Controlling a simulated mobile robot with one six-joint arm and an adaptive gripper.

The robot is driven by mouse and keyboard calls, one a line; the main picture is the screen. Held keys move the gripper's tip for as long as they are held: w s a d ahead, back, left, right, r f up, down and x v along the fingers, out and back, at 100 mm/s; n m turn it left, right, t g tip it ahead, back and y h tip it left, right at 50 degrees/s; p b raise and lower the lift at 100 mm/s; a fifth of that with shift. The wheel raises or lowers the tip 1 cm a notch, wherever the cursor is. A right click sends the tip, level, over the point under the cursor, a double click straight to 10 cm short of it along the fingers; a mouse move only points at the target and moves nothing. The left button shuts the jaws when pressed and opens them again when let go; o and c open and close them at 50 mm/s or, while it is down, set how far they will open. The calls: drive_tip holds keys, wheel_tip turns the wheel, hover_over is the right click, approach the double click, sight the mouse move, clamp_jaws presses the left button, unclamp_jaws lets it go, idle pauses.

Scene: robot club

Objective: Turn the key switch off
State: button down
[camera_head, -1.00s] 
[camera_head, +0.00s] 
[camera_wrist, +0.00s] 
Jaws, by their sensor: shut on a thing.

--*--

■ **The request**
Search the data above for the string "gripper" and copy each line that has it.

■ **Exercise answer**
Controlling a simulated mobile robot with one six-joint arm and an adaptive gripper.
The robot is driven by mouse and keyboard calls, one a line; the main picture is the screen. Held keys move the gripper's tip for as long as they are held: w s a d ahead, back, left, right, r f up, down and x v along the fingers, out and back, at 100 mm/s; n m turn it left, right, t g tip it ahead, back and y h tip it left, right at 50 degrees/s; p b raise and lower the lift at 100 mm/s; a fifth of that with shift. The wheel raises or lowers the tip 1 cm a notch, wherever the cursor is. A right click sends the tip, level, over the point under the cursor, a double click straight to 10 cm short of it along the fingers; a mouse move only points at the target and moves nothing. The left button shuts the jaws when pressed and opens them again when let go; o and c open and close them at 50 mm/s or, while it is down, set how far they will open. The calls: drive_tip holds keys, wheel_tip turns the wheel, hover_over is the right click, approach the double click, sight the mouse move, clamp_jaws presses the left button, unclamp_jaws lets it go, idle pauses.

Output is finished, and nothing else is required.